- Start With Breakables
- Quality Packing Materials
- Use Enough Cushioning
- The Shake Test
- Labeling & Insurance
- Bottom Line
Packing your items for a move is nerve wracking. After all, you don't want to damage anything and many fragile things in the home will require special care and attention in order to prepare and pack. Having said that, with a little knowledge, this is something that can be easily accomplished. Follow these tips to ensure your fragile items are protected and they arrive at your new home without a mark.
Start With Breakables
In most cases, the items that are most fragile and delicate will also not be things used every day. Start by gathering together all the china, wine glasses, decorative vases and anything else that might fit this definition. You want to do this way ahead of time so that it doesn't become an issue on moving day.
Listen to the advice of the AMSA, and take your time when doing this work. Just focus on properly wrapping and packing them up. Then, store these boxes carefully in a very low-traffic area of the home.
Quality Packing Materials
One of the real keys to ensuring the successful move of your fragile and breakable items is the use of quality packing materials.
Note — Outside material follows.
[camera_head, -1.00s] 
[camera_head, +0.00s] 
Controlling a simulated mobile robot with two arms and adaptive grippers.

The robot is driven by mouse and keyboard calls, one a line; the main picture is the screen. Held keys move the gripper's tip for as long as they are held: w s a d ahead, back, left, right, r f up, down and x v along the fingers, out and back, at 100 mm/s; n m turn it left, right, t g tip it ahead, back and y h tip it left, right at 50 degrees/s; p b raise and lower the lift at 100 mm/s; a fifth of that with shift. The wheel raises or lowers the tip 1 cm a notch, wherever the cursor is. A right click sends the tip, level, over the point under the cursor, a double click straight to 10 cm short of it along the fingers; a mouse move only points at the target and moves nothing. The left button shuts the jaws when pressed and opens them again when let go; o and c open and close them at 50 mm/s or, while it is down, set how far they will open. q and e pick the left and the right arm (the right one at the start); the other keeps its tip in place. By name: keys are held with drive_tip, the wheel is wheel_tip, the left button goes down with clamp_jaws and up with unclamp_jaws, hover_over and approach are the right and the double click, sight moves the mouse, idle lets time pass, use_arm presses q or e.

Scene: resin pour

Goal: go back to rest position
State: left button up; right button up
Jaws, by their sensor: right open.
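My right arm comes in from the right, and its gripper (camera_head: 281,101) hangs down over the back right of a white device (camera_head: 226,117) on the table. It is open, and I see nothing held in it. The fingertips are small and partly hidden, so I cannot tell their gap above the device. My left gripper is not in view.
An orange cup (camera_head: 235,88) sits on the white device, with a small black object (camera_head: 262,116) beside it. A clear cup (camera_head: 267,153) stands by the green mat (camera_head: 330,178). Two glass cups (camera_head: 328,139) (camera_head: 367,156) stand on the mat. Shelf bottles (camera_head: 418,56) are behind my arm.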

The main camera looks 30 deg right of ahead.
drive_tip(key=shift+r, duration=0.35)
They should be sturdy enough to ensure that it makes the trip without a scratch. Focus on obtaining and using:
- Strong, sturdy cardboard boxes
- Bubble wrap
- Cell boxes (for glass and stemware)
- Packing paper or blank newsprint
- Durable packing tape
Cell boxes are excellent for things like glassware since they include individual cardboard dividers. This helps to keep the packed items stationary and prevents them from banging together.
Use Enough Cushioning
Wrap every item in high-quality packing paper and also bubble wrap to be on the safe side. Reinforce glasses against outside pressure by stuffing them with crumpled paper. Also, place some crumpled paper at the bottom of each individual cell (in a cell box) before placing the glass.
Line each box with crumpled paper on the bottom. You could also use packing peanuts and/or towels. Carefully placing the items inside, fill any spaces in between with more padding. Then, after each box is fully packed, top it off with several sheets of packing paper and/or a towel (or blanket) for extra security.
The Shake Test
After packing a box, give it a very careful shake test. Close the flaps in the exact fashion that it will be sealed. Then lift it very carefully and shake it to see if anything moves or makes noise or knocks into something else. If you hear or feel anything, give it more cushioning. You need to ensure everything will remain stationary in transit.
Labeling & Insurance
Always label each box. Use the words FRAGILE and THIS SIDE UP to let everyone know exactly how to handle these boxes. You might also want to consider purchasing additional insurance coverage for these fragile items, known as Full Value Protection. You could even think about purchasing such coverage from a third party carrier.
You could also always hire professional movers. They will be more than willing, in most cases, to extend their packing services. Of course, this will also lengthen the amount of time the move takes, which could add several hours onto your bottom line moving price in addition to the extra packing charge.